Comments : Captured.

  • 13 years ago

    by Sunshine

    I think you poured your heart..your beats..your tears and feelings..your emotions and thoughts..
    your whole World into this Piece..
    and you grew such a sad yet beautiful land.

    I struggle to put my heart under arrest;
    cuffed; restrained from loving you -
    yet I always collapse under pressure,

    ^^
    a very great opening with such new expressions!
    I love the wording ..and the simplicity of your words.. BOTH

    dangerous depths of tragedy where
    stinging sensations shock each nerve within -
    pain intolerable yet I still live;

    ^^
    so much pain over here..the feeling of being fedup..of holding on no matter wat..amazing! just subtleeeee strength..WILD sadness

    shedding chances, undeserved;
    for it's all I have left to give.
    ^^
    oh gosh worded in a very very smart way!!
    I LOVE your style..i love the way ur emotions speaks so clear.

    As much as I want to forget you
    ...I can't.

    ^^
    this killed meeeeee..broke me to piece lol no not that much but gave me chills!
    I love the ending..

    as i said..sounds like you poured yourself here..someone who's mind says: MOVE ON..yet heart's says: NEVER..

    --
    I admire this courage :)
    Be proud
    5/5

  • 13 years ago

    by Poet on the Piano

    This was absolutely amazing, I cannot even express what you did and the bold emotions that echoed your heartbeats. Your style has overridden anything I could ever hope to write or frankly read....you conclude with a heartbreaking end that many could keep in touch with their own life. What an admirable piece, keep it up Temps and I am nominating....Sounds like a battle going on here, God bless

  • 13 years ago

    by Jad

    You know, I thought I was really good at sad poetry until I read this. You have seemed to break down the wall that most poets have to get over- writing our emotions straight down and leaving our feelings completely vulnerable. This poem as the above commentors have said, really speaks your heart and I can feel your emotions pulsing into each line that you have written. The poem flowed really smoothly and I liked the message of the poem. So hard to try and forget someone when we can't stop thinking about them.
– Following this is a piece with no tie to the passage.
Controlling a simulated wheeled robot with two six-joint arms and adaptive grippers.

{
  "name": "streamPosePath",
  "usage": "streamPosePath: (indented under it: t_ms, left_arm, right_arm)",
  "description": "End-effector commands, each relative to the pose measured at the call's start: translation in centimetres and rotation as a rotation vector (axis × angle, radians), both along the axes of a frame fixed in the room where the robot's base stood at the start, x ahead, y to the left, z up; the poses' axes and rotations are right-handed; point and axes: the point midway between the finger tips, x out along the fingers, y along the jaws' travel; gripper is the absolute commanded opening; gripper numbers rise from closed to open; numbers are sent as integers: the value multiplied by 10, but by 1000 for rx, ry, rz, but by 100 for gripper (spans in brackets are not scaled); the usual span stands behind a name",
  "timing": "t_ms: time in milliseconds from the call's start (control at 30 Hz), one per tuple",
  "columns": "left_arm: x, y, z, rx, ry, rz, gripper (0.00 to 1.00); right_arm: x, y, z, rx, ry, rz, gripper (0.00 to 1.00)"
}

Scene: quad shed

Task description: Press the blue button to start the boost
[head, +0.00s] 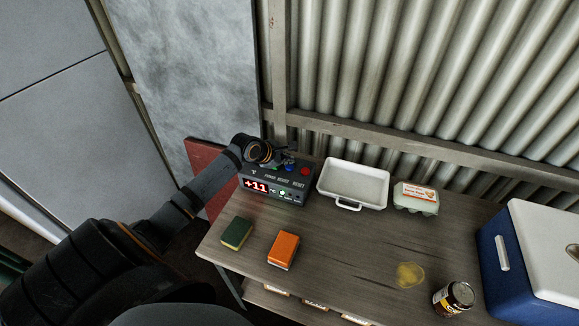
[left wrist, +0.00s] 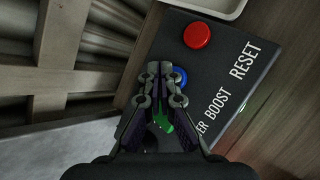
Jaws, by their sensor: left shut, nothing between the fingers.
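The dark control box (head: 262,186) stands at the back left of the bench. In the left wrist view the blue button (left wrist: 182,76) lies by the BOOST label, partly hidden by my fingers. The red button (left wrist: 197,35) is by RESET, and a green button (left wrist: 163,123) shows between my fingers. My left gripper (left wrist: 160,70) is shut and empty, over the box's top with its tips beside the blue button. Whether it touches the button, I cannot tell. My right gripper is out of view.
A white tray (head: 353,202) and an egg carton (head: 416,198) stand right of the box. A green-yellow sponge (head: 236,232), an orange block (head: 283,250), a jar (head: 454,298) and a blue cool box (head: 497,275) are on the bench. The corrugated wall is close behind.

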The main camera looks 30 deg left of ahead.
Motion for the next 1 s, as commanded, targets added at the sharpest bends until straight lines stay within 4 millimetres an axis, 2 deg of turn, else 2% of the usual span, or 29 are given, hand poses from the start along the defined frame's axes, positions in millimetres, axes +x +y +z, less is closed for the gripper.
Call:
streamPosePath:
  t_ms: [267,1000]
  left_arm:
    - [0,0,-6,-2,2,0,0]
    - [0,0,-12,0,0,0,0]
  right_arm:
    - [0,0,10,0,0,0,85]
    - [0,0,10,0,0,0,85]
    "As much as I want to forget you
    ...I can't. "

    What a finish! I found this to be so true and I know many, many people can relate to this. We all have someone who really touched us but they don't care and so we just want to forget them but find it impossible to do so because of the impact this person had on our life. Amazing and I really thing this also summed up your feelings into one neatly ordered verse.

    In all, I really think you are advancing as a poet. You seem to be able to write your heart out without cliched rhyming or structure or even texts and just are able to say how you feel.. I think that is a special gift. I wish I had it! So I just want you to know that this is a giant step in your poetry and this is one of the better poems I have read from you in awhile. Great job and keep writing. :]

  • 13 years ago

    by Blissful

    I'm just going to jump right into it. :)
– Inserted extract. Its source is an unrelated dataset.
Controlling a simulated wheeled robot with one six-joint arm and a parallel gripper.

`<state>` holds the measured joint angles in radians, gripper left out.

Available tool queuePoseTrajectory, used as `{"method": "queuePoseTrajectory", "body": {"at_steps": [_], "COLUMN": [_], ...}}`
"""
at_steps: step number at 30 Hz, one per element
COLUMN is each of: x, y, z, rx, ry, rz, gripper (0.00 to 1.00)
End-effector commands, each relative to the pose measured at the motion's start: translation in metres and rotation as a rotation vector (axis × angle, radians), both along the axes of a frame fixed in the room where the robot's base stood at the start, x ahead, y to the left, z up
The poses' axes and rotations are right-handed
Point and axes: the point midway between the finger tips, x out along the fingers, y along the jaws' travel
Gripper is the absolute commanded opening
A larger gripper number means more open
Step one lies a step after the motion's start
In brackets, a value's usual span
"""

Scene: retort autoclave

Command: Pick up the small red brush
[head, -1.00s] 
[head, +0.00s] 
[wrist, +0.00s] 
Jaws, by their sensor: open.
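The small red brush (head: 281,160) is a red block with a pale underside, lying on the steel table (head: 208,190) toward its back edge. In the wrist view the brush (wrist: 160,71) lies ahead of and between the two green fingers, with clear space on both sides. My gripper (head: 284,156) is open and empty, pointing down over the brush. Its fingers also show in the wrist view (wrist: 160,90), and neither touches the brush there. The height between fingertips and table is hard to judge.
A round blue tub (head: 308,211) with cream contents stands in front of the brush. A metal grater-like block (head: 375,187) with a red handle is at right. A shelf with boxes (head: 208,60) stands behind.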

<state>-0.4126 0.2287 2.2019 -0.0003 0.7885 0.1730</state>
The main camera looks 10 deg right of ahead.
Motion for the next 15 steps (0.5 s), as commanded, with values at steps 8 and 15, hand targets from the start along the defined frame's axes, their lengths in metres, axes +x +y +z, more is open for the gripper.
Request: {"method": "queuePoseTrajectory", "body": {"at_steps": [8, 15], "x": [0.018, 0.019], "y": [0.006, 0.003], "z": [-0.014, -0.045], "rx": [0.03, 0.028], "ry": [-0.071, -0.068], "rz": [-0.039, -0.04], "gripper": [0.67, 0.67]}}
    "I struggle to put my heart under arrest"
    ^Great opening line! It drew me in and I'm sure it did others as well. I can already sense the sadness that is going to be expressed because people usually want their heart to be free but you, right off the bat, want to tie it down from feeling what it does. Nicely said.

    "yet I always collapse under pressure,"
    ^After that great opening, this was too simple for me. I know what you're capable of so this line sounded amateur to me. Fits well with the poem but could be so much better.
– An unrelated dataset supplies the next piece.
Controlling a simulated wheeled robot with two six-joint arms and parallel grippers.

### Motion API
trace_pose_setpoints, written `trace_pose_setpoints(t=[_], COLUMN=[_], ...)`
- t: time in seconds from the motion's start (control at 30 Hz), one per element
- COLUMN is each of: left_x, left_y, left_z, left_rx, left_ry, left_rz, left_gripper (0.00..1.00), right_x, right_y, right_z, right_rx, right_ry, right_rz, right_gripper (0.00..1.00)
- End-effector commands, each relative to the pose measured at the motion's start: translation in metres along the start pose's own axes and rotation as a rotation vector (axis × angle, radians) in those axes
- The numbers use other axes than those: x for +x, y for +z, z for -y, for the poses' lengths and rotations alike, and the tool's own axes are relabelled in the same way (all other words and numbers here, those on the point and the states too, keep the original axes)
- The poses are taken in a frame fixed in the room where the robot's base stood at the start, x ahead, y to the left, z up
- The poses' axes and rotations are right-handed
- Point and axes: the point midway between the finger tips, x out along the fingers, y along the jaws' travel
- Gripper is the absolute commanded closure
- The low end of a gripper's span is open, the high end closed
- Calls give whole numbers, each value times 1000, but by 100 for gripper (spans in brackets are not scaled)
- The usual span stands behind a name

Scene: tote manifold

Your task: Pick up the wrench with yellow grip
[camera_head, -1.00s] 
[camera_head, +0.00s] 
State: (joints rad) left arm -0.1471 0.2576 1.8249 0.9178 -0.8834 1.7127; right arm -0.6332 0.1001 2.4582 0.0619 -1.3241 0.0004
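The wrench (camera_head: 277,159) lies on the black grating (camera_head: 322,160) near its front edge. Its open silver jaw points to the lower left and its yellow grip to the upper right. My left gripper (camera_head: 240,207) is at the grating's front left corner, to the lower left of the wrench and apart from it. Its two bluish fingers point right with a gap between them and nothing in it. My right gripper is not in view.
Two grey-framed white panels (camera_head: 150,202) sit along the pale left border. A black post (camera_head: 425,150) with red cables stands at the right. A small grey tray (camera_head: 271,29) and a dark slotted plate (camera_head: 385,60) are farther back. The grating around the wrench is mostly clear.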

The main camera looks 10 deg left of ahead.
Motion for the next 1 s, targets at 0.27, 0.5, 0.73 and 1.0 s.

    "stinging sensations shock each nerve within"
    ^Loved the alliteration and the sound the "s" made. Truly did sound like something stinging when read aloud.

    "pain intolerable yet I still live"
    ^Perhaps a comma after intolerable?

    "shedding chances, undeserved;"
    ^If I understood the meaning behind this line correctly, you're talking about giving chances that this person doesn't deserve, am I right? If so, then "shedding" isn't the right word to express this, in my opinion. The image I get from "shedding" is like a dog shedding fur. Maybe something along the lines of " bestowing" Its your take though.

    When I first read this poem, I didn't think the ending held any power or even did anything for me in the poem itself. But after reading it a few more times, I loved the simplicity which was a contrast from the complexity expressed before. Great transition.

    Well done Temps! I enjoyed reading it. :)

    Five.

  • 13 years ago

    by Fear2love

    I liked this poem alot. Well writing, very meaningful and truely deep. 5/5

  • 13 years ago

    by Melpomene

    Temps,

    I've read this poem several times and I love it! Sorry I haven't had the chance to comment sooner. I think this is one of the most emotive pieces you have written, simply because it has captured me.

    The concept behind it is common, it's been done, but you did it in a different way, a creative way and that's why I adored about it. You played with words quite cleverly here, the alliteration was sweet on my tongue, especially in 'stinging sensations shock' I loved it.

    The ending really grasped me and had me thinking about it for a while afterwards, I could relate to this on many levels, and again you bonded me with your words, It was simple, but it was my favorite part of the poem.

    I adored this poem a lot and as I've said to you recently you are expanding as a writer, great work.